For the uninitiated, All Things Considered is a powerhouse of the terrestrial radio dial, reaching 12 million people weekly. When Cornish heard the program’s iconic theme music through her headphones that first day on the job, she admits it was a rush. “Like everyone else, I’m a fan, and I’ve been hearing that music for years now,” she says. But Cornish wasn’t all that intimidated by the program’s substantial audience. “The thing people forget is that we’re in a studio,” she says. “I feel like I’m only talking to one or two people because I am. And when it comes out of the radio, it feels like we’re talking directly to you.”

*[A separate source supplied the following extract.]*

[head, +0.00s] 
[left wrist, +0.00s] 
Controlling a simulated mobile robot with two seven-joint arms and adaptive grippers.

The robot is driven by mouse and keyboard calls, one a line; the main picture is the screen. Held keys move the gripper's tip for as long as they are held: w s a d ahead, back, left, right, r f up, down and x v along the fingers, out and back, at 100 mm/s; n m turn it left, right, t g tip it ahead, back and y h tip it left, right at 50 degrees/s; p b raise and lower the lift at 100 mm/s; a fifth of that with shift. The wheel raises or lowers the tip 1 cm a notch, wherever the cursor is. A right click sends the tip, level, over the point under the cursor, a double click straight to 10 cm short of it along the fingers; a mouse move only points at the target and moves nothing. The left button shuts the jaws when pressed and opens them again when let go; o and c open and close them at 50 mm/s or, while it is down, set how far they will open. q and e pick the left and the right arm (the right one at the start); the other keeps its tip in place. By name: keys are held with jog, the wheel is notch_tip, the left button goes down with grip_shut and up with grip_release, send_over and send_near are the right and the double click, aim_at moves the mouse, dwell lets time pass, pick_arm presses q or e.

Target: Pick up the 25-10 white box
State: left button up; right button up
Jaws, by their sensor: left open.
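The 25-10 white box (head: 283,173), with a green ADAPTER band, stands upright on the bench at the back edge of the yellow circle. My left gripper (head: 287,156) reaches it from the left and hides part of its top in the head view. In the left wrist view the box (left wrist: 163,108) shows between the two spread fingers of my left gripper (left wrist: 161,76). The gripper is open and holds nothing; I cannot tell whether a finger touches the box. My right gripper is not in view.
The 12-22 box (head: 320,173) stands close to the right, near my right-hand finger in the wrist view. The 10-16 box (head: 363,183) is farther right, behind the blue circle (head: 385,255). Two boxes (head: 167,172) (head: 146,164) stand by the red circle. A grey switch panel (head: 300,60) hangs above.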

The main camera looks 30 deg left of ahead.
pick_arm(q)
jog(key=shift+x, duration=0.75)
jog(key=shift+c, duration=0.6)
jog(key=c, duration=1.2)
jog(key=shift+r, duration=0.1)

The thirtysomething Cornish (she won’t disclose her exact age) was raised in Boston and nearby Randolph. As a student at the University of Massachusetts in Amherst, where she studied journalism, she did volunteer work at the campus radio station and later landed an internship with New England Public Radio. After graduating in 2001, Cornish moved back to Boston, where she worked at public radio station WBUR, reporting on stories like Massachusetts’s legalization of gay marriage. That eventually opened the door to NPR, for which she covered the American South and reported on the financial crisis and subsequent Wall Street reform legislation from Capitol Hill. In May 2011, Cornish was tapped as host of Weekend Edition Sunday; six months later, her rise continued with the move to All Things Considered.
Give Cornish a politician, any politician, to interview, and the self-described news junkie will lick her chops in anticipation. But she finds interviewing creative types—artists, actors, musicians—to be more difficult. Lionel Ritchie turned out to be “incredibly thoughtful,” but Cornish was flummoxed by rock duo The Black Keys. “I just felt like such a nerd talking to them, and I think they obviously thought I was,” she chuckles.
Nerd factor aside, Cornish, who is married to freelance journalist Theo Emery, says her new post is always stimulating and, in many ways, encompasses her hobbies. “You’re reading books; you are catching up on the craziest Internet meme that’s out there and trying to figure out what this says about the culture,” she says. “When I was a reporter, I did all these things for fun. Now a lot of the things I did for fun are part of my job.”